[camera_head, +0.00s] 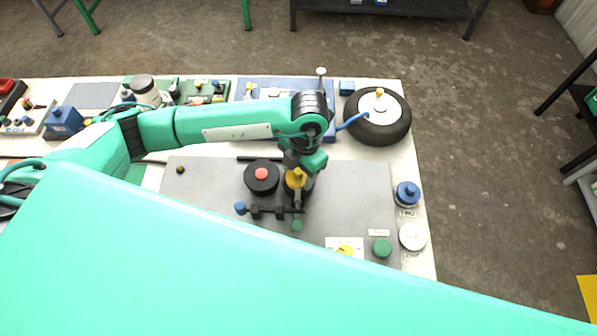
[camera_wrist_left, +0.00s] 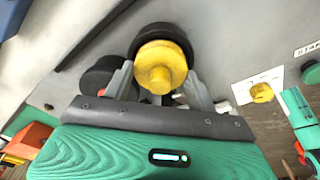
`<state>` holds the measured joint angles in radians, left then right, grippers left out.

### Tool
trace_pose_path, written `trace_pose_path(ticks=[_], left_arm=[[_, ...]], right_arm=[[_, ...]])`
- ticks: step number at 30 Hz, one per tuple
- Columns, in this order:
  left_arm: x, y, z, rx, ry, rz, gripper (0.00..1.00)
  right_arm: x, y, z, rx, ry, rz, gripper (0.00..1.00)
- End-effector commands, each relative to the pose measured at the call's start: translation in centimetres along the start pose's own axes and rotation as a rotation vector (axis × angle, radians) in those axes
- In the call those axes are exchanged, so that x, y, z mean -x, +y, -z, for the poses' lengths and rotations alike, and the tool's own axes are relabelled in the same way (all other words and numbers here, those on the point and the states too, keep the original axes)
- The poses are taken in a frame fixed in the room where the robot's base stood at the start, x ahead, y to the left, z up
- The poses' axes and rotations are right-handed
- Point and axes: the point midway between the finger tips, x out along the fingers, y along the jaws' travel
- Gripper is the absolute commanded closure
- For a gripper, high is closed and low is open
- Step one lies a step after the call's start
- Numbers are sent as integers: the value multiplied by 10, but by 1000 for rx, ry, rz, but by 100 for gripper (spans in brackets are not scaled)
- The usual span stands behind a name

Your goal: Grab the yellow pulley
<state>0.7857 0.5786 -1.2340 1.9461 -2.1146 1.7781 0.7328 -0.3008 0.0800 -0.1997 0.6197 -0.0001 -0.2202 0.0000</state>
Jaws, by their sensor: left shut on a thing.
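The yellow pulley (camera_head: 296,177) is a round, stepped part at the middle of the grey panel (camera_head: 210,190). In the left wrist view the yellow pulley (camera_wrist_left: 161,62) sits between the two grey fingers of my left gripper (camera_wrist_left: 158,84), with a black round part around and behind it. My left gripper (camera_head: 297,188) comes down from above and is shut on the pulley. The fingers partly hide the pulley's lower sides. I cannot tell whether it is clear of the black part. My right gripper is in neither view.
A black round part with a red centre (camera_head: 261,175) stands just left of my left gripper. A small lever bar (camera_head: 268,211) lies in front. A green knob (camera_head: 382,248) and a yellow knob (camera_head: 345,250) sit at the front right. A wheel (camera_head: 378,117) lies at the back right.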

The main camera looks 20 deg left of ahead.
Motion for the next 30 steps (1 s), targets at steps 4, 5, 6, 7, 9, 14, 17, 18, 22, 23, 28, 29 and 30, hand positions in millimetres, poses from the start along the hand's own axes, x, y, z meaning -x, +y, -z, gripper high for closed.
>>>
_ _ _
◆ GIVEN REQUEST
In the listing above, find the line with "right_arm: x, y, z, rx, ry, rz, gripper" and the line with "<state>0.7857 0.5786 -1.2340", then print exactly those two lines and every line between them, and nothing more.

◆ ANSWER TO THIS EXERCISE
  right_arm: x, y, z, rx, ry, rz, gripper (0.00..1.00)
- End-effector commands, each relative to the pose measured at the call's start: translation in centimetres along the start pose's own axes and rotation as a rotation vector (axis × angle, radians) in those axes
- In the call those axes are exchanged, so that x, y, z mean -x, +y, -z, for the poses' lengths and rotations alike, and the tool's own axes are relabelled in the same way (all other words and numbers here, those on the point and the states too, keep the original axes)
- The poses are taken in a frame fixed in the room where the robot's base stood at the start, x ahead, y to the left, z up
- The poses' axes and rotations are right-handed
- Point and axes: the point midway between the finger tips, x out along the fingers, y along the jaws' travel
- Gripper is the absolute commanded closure
- For a gripper, high is closed and low is open
- Step one lies a step after the call's start
- Numbers are sent as integers: the value multiplied by 10, but by 1000 for rx, ry, rz, but by 100 for gripper (spans in brackets are not scaled)
- The usual span stands behind a name

Your goal: Grab the yellow pulley
<state>0.7857 0.5786 -1.2340 1.9461 -2.1146 1.7781 0.7328 -0.3008 0.0800 -0.1997 0.6197 -0.0001 -0.2202 0.0000</state>

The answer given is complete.